Packaging and System Integration
As proof of the functionality as well as the characterization of produced sensors and actuators, the IMPT studies, develops and applies several aspects of the AVT.
Generally an electrical contact between a component (sensor or actuator) and a circuit board is produced by an ultrasonic wire bonding. An ultrasonic wire bonder is a welding technique for producing discrete electrical connections with chips on conductor plate substrates. The components to be joined must exhibit sufficient contact surface (“pads” / landing spaces), at which, the wires are mainly made of gold or aluminum and have a diameter of 10 μm. The wire is not melted, but rather reamed using pressure, heat and ultrasonic energy forming a permanent joint. For the ultrasonic wire bonding, a manual and semi-automatic bonder are available at the IMPT. For this process, Au or Al-wires are bonded on the Au, Cu, or Ni contact pads. Electrical contacts can also be produced by soldering.
Joining and Integrating
To connect micro components to each other, different techniques are used. At the IMPT, methods of gluing, soldering, and anodic bonding are employed. Gluing and soldering belong to the group of substance-to-substance joining methods.

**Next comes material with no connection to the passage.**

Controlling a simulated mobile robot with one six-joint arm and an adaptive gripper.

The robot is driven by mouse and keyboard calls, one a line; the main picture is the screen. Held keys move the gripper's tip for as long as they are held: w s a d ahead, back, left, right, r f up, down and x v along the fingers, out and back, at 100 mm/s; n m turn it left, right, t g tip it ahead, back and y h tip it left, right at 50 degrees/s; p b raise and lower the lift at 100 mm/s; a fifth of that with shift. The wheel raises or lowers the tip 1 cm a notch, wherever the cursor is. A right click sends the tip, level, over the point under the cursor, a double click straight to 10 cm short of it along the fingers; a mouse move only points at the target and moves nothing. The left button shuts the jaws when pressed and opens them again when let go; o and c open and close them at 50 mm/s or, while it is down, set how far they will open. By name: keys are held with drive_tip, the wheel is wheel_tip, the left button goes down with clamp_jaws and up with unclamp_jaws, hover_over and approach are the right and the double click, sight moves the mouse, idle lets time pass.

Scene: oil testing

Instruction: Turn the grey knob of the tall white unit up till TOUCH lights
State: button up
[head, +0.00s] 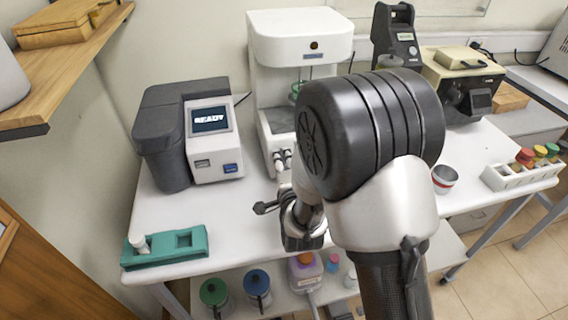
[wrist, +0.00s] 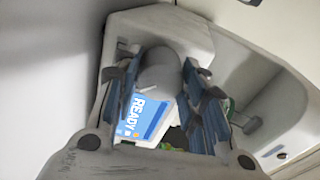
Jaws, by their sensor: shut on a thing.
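The tall white unit (head: 300,35) stands at the back middle of the table in the head view, a small dark round spot on its upper front. My arm hides its right and lower parts. In the wrist view, the grey knob (wrist: 159,72) is a smooth rounded cylinder between the two blue-padded fingers of my gripper (wrist: 158,92), which is shut on it. A bright blue screen (wrist: 141,116) reading READY shows tilted behind the fingers. No lit TOUCH word shows in either view. In the head view my gripper's fingertips are hard to make out.
A dark grey and white device (head: 213,150) with a READY display stands left of the tall unit. A green holder (head: 165,250) sits at the front left. A small cup (head: 445,178) and a rack of coloured-cap vials (head: 505,180) are at the right.

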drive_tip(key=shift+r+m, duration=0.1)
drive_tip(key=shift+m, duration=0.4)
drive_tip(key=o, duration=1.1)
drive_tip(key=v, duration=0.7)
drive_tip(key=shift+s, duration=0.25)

An adhesive bond consists of two parts to be joined and the intermediate adhesive layer. The wetting of the joint surfaces plays an important role for the final bonding strength. In order to influence the wetting of the joining parts, the surface can be treated (processed or coated) or an adhesive with a suitable viscosity can be chosen. The adhesive yields internal strength (cohesion) by the physical setting process or by a chemical reaction. This process is called curing. The activation energy for the curing may be met with humidity, temperature or exposure to UV light. In addition to cyanoacrylate, epoxy resin or UV-curing adhesive types, different washable (easily removable) adhesives (Crystalbond™, Aquabond™, special waxes) are applied at the IMPT. Depending on the additive particles in the adhesive, one can create electrically-conductive or thermally-conductive bonds.

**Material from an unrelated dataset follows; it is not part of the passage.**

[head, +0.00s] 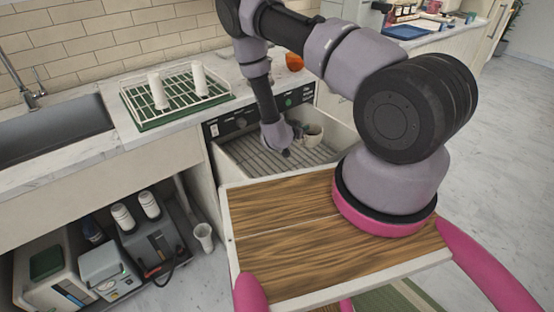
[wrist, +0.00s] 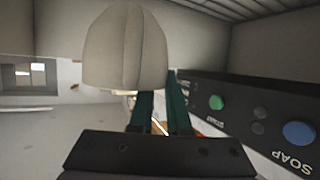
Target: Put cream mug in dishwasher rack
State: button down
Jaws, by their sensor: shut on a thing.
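The cream mug (head: 313,134) shows small in the head view, inside the pulled-out dishwasher beside the end of my arm. Its pale body (wrist: 125,48) fills the upper middle of the wrist view. My gripper (wrist: 158,98) is shut on the mug; its dark teal fingers reach the mug's edge, and the exact contact is hidden. In the head view the gripper (head: 286,150) is small and its fingers are not clear. The grey slatted dishwasher rack (head: 262,162) lies below them. I cannot tell whether the mug touches the rack.
The dishwasher's control panel (wrist: 240,113) with a green and a blue button is close beside the gripper. A dish-drying rack (head: 140,110) with white cylinders and an orange item (head: 294,62) stand on the counter. A sink (head: 50,135) is at left. Machines fill the lower shelf.

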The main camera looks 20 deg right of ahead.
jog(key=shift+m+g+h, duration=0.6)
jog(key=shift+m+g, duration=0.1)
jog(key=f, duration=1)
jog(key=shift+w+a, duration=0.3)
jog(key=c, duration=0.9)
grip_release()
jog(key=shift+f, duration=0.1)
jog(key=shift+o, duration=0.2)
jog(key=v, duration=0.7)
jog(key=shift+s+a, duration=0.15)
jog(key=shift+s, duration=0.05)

Soldering is a thermal process in which a substance-to-substance connection between two base materials with a filler metal (solder) is created. One can either join two parts with the solder (joint soldering) or create an electrical joint between two electronic components (soldering contacts). Clean surfaces of the joining components are required for soldering. When soldering, as the joining material (solder) fuses, the melting points of the base materials (joining components) will not be reached. The solder is processed in many different forms such as in the form of a paste, a bar, a preformed element, a rod or, in special cases, it can also be sputtered. Depending on the application, the solder is applied for the mechanical joining as well as for electrical contacting of micro components at the IMPT. For an extremely strong mechanical bond with a very thin adhesive layer, brazing of micro components with a glass layer in a high-temperature over (up to 800°C) is carried out.
Supported by temperature and electric fields, anodic bonding is a process for the joining of metals or semiconductors with ion-containing glass substrates. By anodic bonding, very stable, hermetic and cost-efficient joints can be created. However, the process faces very high requirements with regard to evenness, quality (low roughness) and cleanliness of the joining surfaces. With silicon micromechanics the construction of three-dimensional systems with integrated data processing is possible. At the IMPT, anodic bonding is used for bonding Si or Si02 chips depending on the application.
For years, the Institute of Micro Production Technology has been dealing with the function-oriented assembly of micro components used in research. In particular, dynamic systems of actuators require a precise and reliable guidance of active and passive parts to each other. In order to ensure the actuator function at a very small tolerance level, various handling concepts and self-alignment principles are developed and applied. The many years of experience of the IMPT with precision micro-machining of hard and brittle materials (Si, Al2O3-TiC, sapphire and SiC) were beneficial for the production of high-precision micro-assembly components. By using ultra-precise abrasive cutting (dicing), a wide variety of geometrically complex and high-precision micro components and profiles could be crafted. A profile accuracy would, in these cases, lie below 5 µm. An example for the self-aligned micro-assembly of actuators with a ball-bearing track, using 200 µm ruby balls, was established successfully on more than one occasion. In this case, an air gap of less than 8 µm between the active and passive part was made possible. A further development of this process is a system with a frictionless electromagnetic guide, which was constructed and tested in various designs. Before beginning any assembly, all requirement criteria, specifications and the choice of assembly type are selected and established.